Plébiscités par de nombreux professionnels, les cafés Nespresso ont fait une entrée remarquée dans le secteur de la boulangerie il y a plusieurs années grâce à la diversité des machines professionnelles proposées par la marque, en plus d’assurer au chef d’entreprise une forme de reconnaissance positive et naturelle chez ses clients. Signe des temps, le partenaire historique des brasseries et débits de boissons qu’est Cafés Richard pénètre ce marché en croissance avec une offre pléthorique, allant du café en grains aux pods, en passant par les déclinaisons gourmandes que sont les lattes et cappuccino, avec le renfort d’une machine dédiée (baptisée Lattiz, développée par FrieslandCampina).
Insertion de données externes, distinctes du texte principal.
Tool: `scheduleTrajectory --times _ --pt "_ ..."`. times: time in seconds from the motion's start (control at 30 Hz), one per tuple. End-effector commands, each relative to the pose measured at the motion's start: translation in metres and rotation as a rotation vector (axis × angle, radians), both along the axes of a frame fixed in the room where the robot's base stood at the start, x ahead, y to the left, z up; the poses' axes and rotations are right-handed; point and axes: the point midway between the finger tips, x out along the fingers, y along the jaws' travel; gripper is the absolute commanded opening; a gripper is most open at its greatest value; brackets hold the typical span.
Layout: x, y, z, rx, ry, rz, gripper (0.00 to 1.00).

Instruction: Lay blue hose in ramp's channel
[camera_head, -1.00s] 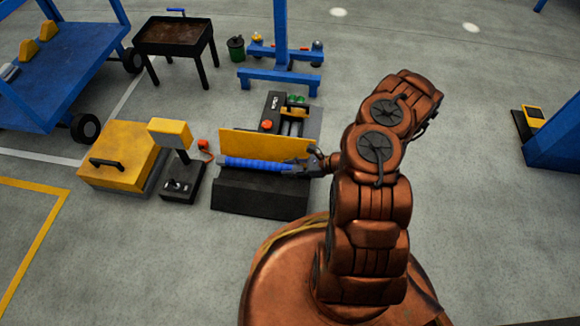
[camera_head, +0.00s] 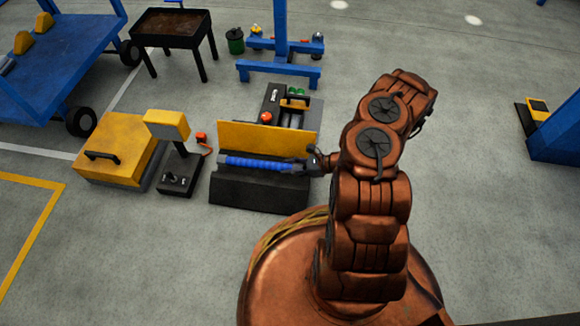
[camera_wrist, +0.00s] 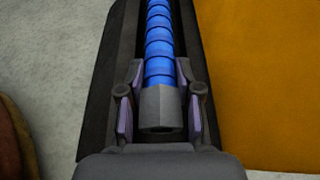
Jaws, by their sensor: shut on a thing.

Même constat chez son confrère Cafés Folliet, qui a adopté un positionnement similaire.

Toutefois, l’attente de différenciation toujours plus marquée au sein de la clientèle pourrait ne pas être satisfaite par une offre aux saveurs standardisées. C’est pourquoi des artisans misent à présent sur des partenaires très engagés, à l’image de Poilâne, qui a déployé au sein de deux de ses adresses parisiennes (rue de Lévis et rue Debelleyme) une offre mise au point avec le torréfacteur Coutume Café. Ces cafés dits « de spécialité » renforcent la légitimité de la boulangerie sur l’offre coffee-shop. À Marseille, la jeune boulangerie Ferments Bakery en a fait un élément clé de son positionnement, aux côtés de ses pains au levain naturel. Les deux produits étant liés par la fermentation, ils se complètent harmonieusement et valorisent le savoir-faire du boulanger et celui du barista, devenu indispensable pour assurer la qualité des boissons au quotidien. Chez Ferments, la sélection est renouvelée fréquemment et fait la part belle à des marques engagées telles que Terres de café ou KB Coffee Roasters. Des ateliers sont également organisés pour initier le grand public aux spécificités de cet art délicat. Côté chocolat chaud, un marqueur naturel de l’offre pâtissière, Valrhona a commercialisé début 2022 une solution baptisée Ground Chocolate, qui facilite la mise en œuvre de ces boissons gourmandes avec des couvertures pure origine aux saveurs singulières.